Anthology of Computers and the Humanities · Volume 3

Fine-grained Named-Entity Recognition for the East-India Company domain

Sophie Arnoult1 ORCID , Brecht Nijman2 ORCID and Leon van Wissen3 ORCID

  • 1 VU University, Amsterdam, The Netherlands
  • 2 Huygens Institute, Amsterdam, The Netherlands
  • 3 University of Amsterdam, Amsterdam, The Netherlands

Permanent Link: https://doi.org/10.63744/DRbhWNTzqNzR

Published: 21 November 2025

Keywords: Dutch historical domain, named-entity recognition, pretrained language models, data augmentation

Abstract

The Digital Humanities can nowadays benefit from easily accessible tools and pretrained models. Questions remain about the adequation between the data used to train these models and the task data. For a task like Named-Entity Recognition, domain specificity expresses itself not only in the linguistic domain but also in the entities of interest.

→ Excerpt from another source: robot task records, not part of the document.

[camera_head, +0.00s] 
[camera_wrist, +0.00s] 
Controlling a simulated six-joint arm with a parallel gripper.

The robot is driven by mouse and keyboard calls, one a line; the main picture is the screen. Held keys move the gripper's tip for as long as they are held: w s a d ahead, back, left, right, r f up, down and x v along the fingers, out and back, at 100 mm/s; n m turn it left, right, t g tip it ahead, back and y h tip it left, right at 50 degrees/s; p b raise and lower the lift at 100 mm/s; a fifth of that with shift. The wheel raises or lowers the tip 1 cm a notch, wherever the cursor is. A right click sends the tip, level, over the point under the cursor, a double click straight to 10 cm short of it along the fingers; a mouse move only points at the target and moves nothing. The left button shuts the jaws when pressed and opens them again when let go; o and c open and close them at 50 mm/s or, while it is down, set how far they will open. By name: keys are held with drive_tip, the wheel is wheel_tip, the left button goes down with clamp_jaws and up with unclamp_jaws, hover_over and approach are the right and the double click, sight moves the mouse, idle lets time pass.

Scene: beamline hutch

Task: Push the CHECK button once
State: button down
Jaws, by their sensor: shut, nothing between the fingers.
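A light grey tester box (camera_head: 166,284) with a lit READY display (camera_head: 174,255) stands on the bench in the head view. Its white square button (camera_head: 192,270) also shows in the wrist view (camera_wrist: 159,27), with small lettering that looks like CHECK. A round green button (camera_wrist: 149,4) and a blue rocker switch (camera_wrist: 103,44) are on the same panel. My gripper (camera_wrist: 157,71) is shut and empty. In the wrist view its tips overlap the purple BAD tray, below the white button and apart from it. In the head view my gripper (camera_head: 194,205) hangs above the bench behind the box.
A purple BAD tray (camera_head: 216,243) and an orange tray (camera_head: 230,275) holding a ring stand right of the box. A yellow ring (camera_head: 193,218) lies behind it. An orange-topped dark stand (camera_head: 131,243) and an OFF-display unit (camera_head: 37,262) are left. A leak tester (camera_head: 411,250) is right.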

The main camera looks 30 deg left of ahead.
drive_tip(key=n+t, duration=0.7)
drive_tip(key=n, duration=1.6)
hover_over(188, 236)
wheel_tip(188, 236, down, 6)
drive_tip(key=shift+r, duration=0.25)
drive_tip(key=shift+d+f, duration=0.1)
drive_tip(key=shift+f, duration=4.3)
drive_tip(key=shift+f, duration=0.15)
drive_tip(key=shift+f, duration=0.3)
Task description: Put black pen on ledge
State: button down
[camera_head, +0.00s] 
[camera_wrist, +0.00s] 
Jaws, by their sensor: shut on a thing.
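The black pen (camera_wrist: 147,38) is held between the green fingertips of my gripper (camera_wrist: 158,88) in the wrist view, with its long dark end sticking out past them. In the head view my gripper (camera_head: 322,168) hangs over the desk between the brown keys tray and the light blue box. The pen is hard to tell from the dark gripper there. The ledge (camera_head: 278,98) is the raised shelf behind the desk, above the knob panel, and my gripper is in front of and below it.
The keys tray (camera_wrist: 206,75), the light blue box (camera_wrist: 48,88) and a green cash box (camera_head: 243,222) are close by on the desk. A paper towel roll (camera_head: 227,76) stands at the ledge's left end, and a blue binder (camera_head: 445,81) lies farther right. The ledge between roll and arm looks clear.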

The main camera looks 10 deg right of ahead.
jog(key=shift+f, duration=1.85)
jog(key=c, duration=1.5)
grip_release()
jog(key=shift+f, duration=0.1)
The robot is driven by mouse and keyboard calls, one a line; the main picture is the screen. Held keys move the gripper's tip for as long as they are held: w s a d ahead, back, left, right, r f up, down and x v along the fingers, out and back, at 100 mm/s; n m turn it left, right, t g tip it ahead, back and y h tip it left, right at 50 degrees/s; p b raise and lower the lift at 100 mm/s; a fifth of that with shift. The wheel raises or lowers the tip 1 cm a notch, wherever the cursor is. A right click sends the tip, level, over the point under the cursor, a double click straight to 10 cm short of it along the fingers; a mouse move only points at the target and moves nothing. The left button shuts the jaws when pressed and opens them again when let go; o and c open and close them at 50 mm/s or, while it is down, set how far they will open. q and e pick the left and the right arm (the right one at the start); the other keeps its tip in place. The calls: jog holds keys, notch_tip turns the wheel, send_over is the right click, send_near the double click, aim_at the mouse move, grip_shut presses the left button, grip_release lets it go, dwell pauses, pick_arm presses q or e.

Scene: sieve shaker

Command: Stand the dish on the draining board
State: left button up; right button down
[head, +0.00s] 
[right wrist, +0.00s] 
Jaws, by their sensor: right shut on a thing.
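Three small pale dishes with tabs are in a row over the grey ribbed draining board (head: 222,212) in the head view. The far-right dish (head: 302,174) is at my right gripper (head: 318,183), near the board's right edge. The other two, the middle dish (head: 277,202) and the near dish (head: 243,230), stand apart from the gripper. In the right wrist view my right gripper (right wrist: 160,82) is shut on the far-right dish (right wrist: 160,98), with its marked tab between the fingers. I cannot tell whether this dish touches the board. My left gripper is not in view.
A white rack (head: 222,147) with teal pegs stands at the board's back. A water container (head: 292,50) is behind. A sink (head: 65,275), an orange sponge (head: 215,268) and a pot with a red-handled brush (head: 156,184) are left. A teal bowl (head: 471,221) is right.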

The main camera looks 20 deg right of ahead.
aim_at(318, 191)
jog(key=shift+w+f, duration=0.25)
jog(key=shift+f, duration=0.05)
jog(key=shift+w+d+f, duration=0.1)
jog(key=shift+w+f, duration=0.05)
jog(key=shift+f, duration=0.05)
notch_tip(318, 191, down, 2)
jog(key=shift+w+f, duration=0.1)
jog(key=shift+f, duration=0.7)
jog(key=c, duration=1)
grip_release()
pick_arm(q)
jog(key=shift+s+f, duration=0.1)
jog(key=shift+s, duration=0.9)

While fine-grained entity tagsets are valuable, they are harder to annotate, leading to smaller, less representative training data, and may also be less interoperable with other NER label sets. In this work, we introduce a new fine-grained NER dataset for early modern Dutch texts related to the Dutch East India Company, covering 15 NER tags and 8000 mentions. We show that training a language model on the task data improves NER performance compared to off-the-shelf multilingual pretrained models. We further introduce a new method, class-agnostic co-training, to augment training data with existing NER datasets from the same domain, but with more restricted tagsets. We demonstrate that this method improves performance for augmented tags while increasing overall precision. Our annotations and code are publicly available.